Ia mengingatkan pengalaman Panwaslih Aceh sebelumnya, yang kerap tersandera tarik-menarik kepentingan politik karena proses seleksinya dikendalikan Komisi I DPRA. Banyak dugaan pelanggaran pemilu kala itu, menurutnya, berakhir tanpa tindak lanjut tegas.
Sofyan juga menyinggung kondisi serupa di Komisi Independen Pemilihan (KIP) Aceh, yang disebutnya tidak pernah lepas dari intervensi politik lokal. Karena itu, ia mendorong agar rekrutmen pengawas pemilu dikembalikan ke Bawaslu RI, sementara seleksi KIP Aceh dilakukan langsung oleh KPU RI melalui mekanisme nasional yang transparan.

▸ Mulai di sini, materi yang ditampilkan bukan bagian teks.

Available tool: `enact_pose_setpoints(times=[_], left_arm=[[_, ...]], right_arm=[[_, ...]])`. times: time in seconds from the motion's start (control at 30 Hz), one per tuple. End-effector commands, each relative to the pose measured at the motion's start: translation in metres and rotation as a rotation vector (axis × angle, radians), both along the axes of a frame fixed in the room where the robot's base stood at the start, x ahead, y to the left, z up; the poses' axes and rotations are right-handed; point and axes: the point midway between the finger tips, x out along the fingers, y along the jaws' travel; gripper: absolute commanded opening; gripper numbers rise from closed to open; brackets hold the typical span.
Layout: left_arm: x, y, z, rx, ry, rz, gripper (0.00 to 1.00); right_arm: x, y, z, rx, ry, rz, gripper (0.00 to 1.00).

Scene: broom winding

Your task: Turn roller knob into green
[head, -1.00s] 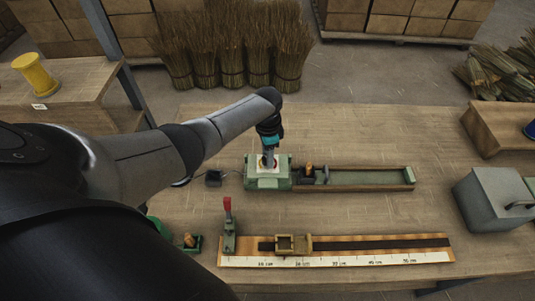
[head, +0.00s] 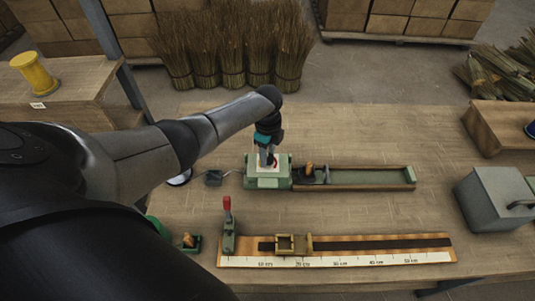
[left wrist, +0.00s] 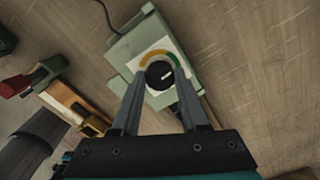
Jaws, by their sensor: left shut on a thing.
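The roller knob (left wrist: 160,75) is a round black dial with a light pointer line, on a white plate with a coloured arc of yellow, green and orange-red. It sits on a pale green box (head: 266,182), with the plate on its top. My left gripper (head: 268,162) points down over the box. In the left wrist view its two fingers (left wrist: 159,82) are shut on the knob, one on each side. The pointer line is tilted toward the upper right in that view. The fingers hide part of the knob and the arc. My right gripper is not in view.
A green tray (head: 370,177) with a wooden rim extends right of the box. A ruler board (head: 350,262) with a brass slider and red-handled clamp (head: 228,215) lies in front. A grey metal box (head: 495,200) stands at right. Bare table lies behind.

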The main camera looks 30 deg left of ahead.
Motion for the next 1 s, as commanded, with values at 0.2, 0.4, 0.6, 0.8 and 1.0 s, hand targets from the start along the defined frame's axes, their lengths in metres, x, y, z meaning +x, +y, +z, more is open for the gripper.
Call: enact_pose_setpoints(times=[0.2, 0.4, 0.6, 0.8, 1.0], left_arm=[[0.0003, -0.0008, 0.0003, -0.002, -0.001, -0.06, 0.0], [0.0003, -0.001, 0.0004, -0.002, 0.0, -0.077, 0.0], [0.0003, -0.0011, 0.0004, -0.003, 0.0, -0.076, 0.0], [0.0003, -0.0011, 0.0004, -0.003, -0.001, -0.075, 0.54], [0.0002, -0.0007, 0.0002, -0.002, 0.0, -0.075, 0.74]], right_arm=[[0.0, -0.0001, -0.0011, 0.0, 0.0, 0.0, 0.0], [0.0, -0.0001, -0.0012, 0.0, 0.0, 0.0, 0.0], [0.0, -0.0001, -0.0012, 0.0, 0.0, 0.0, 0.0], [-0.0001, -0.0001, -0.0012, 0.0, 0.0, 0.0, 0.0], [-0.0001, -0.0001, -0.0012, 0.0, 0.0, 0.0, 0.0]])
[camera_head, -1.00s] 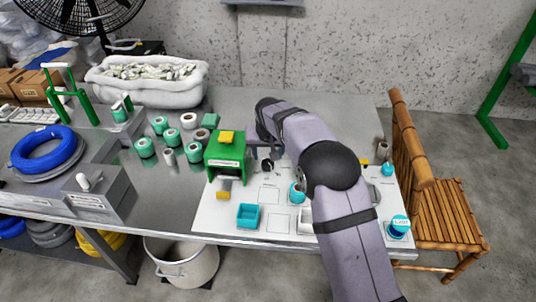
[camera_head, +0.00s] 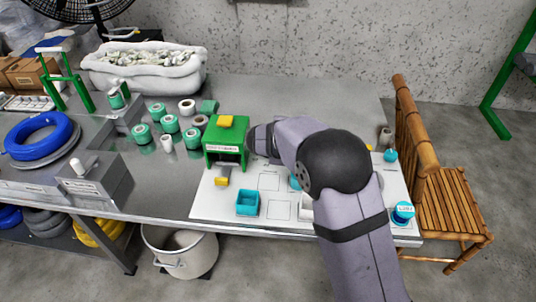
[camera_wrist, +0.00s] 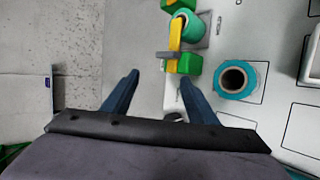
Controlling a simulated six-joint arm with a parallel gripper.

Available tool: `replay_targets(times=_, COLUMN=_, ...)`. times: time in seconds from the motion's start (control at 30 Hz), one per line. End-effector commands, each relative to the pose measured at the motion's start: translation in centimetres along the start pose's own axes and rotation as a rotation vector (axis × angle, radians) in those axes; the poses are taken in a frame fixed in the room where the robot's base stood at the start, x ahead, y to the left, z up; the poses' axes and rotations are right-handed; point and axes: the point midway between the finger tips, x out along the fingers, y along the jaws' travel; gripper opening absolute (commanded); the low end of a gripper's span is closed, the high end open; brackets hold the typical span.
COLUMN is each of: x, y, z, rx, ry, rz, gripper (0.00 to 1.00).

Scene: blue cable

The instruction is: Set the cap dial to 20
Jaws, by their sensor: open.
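A round blue-capped piece with a white label (camera_head: 403,213) stands at the board's right front corner; its marks are too small to read, and I cannot tell whether it is the cap dial. A teal piece (camera_head: 294,183) shows partly beside my arm, mostly covered. In the wrist view a teal ring with a dark hole (camera_wrist: 236,79) sits on the board, right of my fingers. My gripper (camera_wrist: 158,82) is open, with nothing between its two blue fingers. The head view hides it behind my arm.
The white board (camera_head: 283,180) carries a green box (camera_head: 226,140), a teal open tray (camera_head: 247,203) and a yellow block (camera_head: 222,182). A green and yellow piece (camera_wrist: 176,46) lies near my right finger. A bamboo chair (camera_head: 447,200) stands at right.

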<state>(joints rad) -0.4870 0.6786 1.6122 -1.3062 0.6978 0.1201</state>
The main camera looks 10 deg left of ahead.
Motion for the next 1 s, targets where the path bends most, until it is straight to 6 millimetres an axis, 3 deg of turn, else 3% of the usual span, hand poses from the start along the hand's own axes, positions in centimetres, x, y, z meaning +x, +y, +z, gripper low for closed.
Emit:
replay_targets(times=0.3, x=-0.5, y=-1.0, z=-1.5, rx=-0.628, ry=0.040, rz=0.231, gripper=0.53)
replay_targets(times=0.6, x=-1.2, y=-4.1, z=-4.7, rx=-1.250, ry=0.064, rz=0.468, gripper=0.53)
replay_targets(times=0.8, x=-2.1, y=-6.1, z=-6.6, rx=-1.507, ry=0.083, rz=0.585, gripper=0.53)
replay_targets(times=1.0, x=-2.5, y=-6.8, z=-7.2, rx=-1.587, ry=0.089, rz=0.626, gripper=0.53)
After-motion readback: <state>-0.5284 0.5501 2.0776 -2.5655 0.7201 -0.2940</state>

Selain itu, ia menekankan perlunya keterbukaan publik dalam seluruh tahapan seleksi, penguatan mekanisme etik oleh DKPP, serta harmonisasi regulasi agar kekhususan Aceh benar-benar memperkuat demokrasi, bukan sebaliknya.

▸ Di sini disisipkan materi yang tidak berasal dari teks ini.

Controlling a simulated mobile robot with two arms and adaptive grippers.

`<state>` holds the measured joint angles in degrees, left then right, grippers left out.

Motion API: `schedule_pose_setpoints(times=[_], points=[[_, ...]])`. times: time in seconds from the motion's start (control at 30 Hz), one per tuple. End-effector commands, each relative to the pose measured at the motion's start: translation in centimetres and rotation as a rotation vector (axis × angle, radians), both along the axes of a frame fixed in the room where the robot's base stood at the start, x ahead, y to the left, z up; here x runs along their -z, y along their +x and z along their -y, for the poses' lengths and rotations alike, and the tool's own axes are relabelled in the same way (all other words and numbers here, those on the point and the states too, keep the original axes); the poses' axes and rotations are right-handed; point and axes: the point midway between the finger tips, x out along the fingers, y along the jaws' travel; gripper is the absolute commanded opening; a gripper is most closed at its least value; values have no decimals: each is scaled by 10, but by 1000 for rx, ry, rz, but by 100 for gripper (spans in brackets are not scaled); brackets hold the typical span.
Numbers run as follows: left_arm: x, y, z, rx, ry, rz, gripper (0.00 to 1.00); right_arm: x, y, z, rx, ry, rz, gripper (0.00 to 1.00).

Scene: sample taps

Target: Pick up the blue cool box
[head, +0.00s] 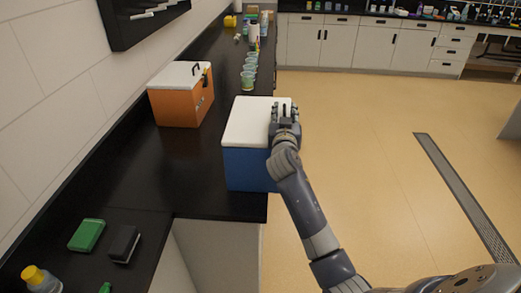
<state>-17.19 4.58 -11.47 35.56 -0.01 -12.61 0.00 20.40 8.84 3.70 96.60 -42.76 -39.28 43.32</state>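The blue cool box (248,170) with a white lid stands on the black counter, close to its right edge. My right gripper (284,106) is at the right side of the box, near the lid's right edge, its fingers pointing away from me. The gripper and wrist hide part of that side, including any handle there. I cannot tell whether the fingers touch or grasp anything. My left gripper is not in view.
An orange cool box (182,104) with a white lid stands behind left. Several clear cups (249,76) line the counter beyond. A green block (87,235), a dark block (123,243) and a yellow-capped bottle (40,278) are at front left. Open floor lies right.

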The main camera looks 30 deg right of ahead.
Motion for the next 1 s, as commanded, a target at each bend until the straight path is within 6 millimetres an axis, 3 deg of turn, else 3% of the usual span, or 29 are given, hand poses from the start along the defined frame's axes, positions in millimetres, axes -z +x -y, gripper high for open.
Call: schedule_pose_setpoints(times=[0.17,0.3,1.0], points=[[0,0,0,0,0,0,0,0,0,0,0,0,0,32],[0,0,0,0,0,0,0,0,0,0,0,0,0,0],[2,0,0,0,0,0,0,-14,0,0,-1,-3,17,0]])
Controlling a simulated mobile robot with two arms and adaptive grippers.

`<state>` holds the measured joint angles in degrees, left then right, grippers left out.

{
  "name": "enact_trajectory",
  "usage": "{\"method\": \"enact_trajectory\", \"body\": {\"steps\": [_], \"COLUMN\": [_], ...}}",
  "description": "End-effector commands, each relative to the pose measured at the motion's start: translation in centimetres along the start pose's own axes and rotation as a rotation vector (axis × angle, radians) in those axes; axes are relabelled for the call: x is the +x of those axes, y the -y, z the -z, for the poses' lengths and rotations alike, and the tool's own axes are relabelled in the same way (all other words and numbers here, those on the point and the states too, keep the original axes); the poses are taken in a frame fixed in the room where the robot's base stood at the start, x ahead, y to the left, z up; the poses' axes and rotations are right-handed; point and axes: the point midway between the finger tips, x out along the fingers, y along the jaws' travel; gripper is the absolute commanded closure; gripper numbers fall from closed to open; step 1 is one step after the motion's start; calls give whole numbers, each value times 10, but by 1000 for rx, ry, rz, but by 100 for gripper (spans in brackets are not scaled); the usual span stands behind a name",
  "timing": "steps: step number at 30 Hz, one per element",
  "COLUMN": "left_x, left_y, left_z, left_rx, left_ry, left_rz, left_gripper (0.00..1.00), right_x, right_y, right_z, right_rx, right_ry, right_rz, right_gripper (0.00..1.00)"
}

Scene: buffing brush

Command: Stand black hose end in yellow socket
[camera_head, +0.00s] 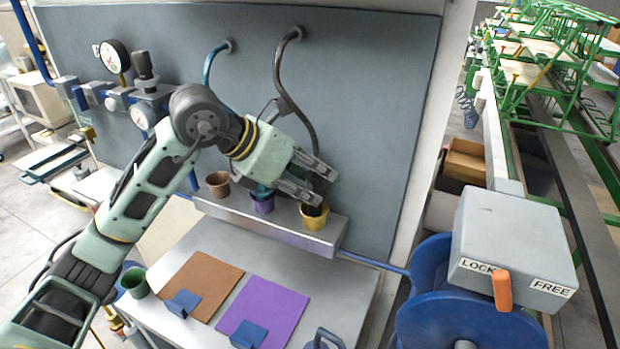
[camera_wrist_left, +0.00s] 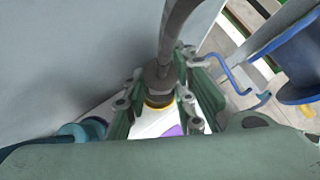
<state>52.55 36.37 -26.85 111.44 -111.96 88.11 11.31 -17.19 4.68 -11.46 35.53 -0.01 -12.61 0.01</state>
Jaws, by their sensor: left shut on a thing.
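The black hose (camera_head: 288,95) hangs from the upper wall fitting and curves down to my left gripper (camera_head: 314,182). The gripper is shut on the hose end, which the fingers partly hide in the head view. In the left wrist view the dark hose end (camera_wrist_left: 158,76) sits between the fingers (camera_wrist_left: 160,98). The yellow socket (camera_head: 314,217) is at the right end of the grey ledge, directly below the gripper. Its yellow rim (camera_wrist_left: 158,103) shows under the hose end. I cannot tell whether the tip is inside it. My right gripper is not in view.
A teal hose (camera_head: 210,62) hangs behind my arm. Brown (camera_head: 205,283) and purple (camera_head: 265,308) mats lie below, beside a green cup (camera_head: 135,283). A blue reel (camera_head: 440,312) stands right.

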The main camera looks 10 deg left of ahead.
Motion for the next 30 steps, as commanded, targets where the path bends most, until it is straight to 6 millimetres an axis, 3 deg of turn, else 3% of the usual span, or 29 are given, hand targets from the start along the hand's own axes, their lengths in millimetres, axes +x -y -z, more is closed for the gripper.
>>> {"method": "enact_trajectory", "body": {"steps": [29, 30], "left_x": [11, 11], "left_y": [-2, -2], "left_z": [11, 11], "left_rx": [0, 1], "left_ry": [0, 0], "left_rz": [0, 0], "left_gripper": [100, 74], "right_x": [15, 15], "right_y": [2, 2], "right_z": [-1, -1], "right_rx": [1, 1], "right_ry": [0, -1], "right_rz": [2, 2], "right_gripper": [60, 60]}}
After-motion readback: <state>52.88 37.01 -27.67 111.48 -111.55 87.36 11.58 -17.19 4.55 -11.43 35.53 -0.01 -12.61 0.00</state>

“Publik Aceh harus waspada. Rekrutmen pengawas dan penyelenggara pemilu wajib independen dan bebas dari konflik kepentingan. Jika tidak, demokrasi hanya akan menjadi panggung elitis yang jauh dari mandat rakyat,” tegasnya.
Sofyan menutup pernyataannya dengan peringatan keras, "Aceh membutuhkan pengawas pemilu yang benar-benar mandiri agar demokrasi tidak rapuh, dan mampu melahirkan pemimpin berkualitas, bukan sekadar hasil kompromi politik," pungkasnya.